Sigh.....Do you just forget how to use the computer? So let me get this straight. If I click the Desktop tile, I am stuck staring at a blank wallpaper?! There is NOTHING I can do about it?! What did you do in Windows 7? When I click my desktop tile, I am able to see all my desktop shortcuts and folders (something the Start Screen cannot do). For example. I do not need to have every program of Office clogging up my desktop, so I have a Microsoft Office folder on my desktop. I put all the shortcuts needed in there.

SO yes, I click Desktop tile, but then I click a desktop icon.....I like having things organized this way. If you do not, that is fine. But I do. It might not be a better solution for you, that is fine.
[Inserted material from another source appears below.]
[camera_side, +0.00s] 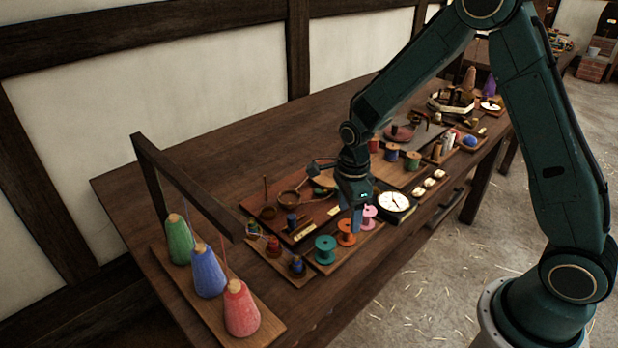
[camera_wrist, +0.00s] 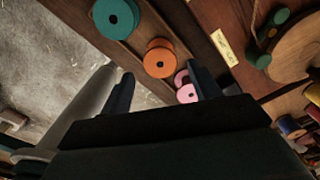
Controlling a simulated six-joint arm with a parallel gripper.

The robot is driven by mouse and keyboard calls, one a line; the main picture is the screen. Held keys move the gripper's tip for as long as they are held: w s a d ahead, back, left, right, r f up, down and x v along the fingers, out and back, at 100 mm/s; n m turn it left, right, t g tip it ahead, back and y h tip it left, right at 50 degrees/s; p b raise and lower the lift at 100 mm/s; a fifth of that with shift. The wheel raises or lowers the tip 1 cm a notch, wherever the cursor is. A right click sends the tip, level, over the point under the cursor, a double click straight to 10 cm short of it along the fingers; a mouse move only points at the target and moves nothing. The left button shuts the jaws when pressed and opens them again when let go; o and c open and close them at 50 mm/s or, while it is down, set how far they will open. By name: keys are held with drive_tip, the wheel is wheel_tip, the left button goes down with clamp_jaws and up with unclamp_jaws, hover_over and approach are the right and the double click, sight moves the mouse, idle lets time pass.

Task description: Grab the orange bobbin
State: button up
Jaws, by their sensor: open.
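The orange bobbin (camera_side: 346,233) stands upright on a wooden board, between a teal bobbin (camera_side: 326,249) and a pink bobbin (camera_side: 368,217). My gripper (camera_side: 357,215) is open and hangs pointing down just above and behind the orange and pink bobbins. In the wrist view the orange bobbin (camera_wrist: 159,58) lies ahead of the two fingers, beyond their tips. The teal bobbin (camera_wrist: 115,18) is farther up and left there. The pink bobbin (camera_wrist: 186,90) is near the right finger, partly hidden by it. Nothing is between the fingers (camera_wrist: 163,88) that I can see held.
A round white dial (camera_side: 394,201) sits right of the pink bobbin. Red, blue and green cones (camera_side: 208,270) stand under a wooden frame at the left. More spools (camera_side: 392,152) stand behind on the table. The table's front edge is close to the bobbins.

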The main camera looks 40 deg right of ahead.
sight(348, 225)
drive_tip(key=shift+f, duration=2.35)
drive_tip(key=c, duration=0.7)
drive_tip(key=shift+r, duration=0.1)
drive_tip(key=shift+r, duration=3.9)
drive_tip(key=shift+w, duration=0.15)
But this way is much more productive for me.

I do not think I am the one that needs to use common sense. If you would realize people have things set up differently, you would not simply say things like that. I can fit much more icons on my desktop than the Start Screen can hold WITHOUT needing to scroll for ages.

I keep things nice and organized on the desktop with shortcuts and folders (in cases for suites like Office and Adobe CS6). Again, if you want all of your icons visible and scroll and scroll and scroll through dozens and dozens of icons, that is fine. But I prefer my way.

Well actually you can get things nice and organized on the start screen, with shortcuts and folders (in cases for suites like Office and Adobe CS6). WITHOUT needing to scroll for ages.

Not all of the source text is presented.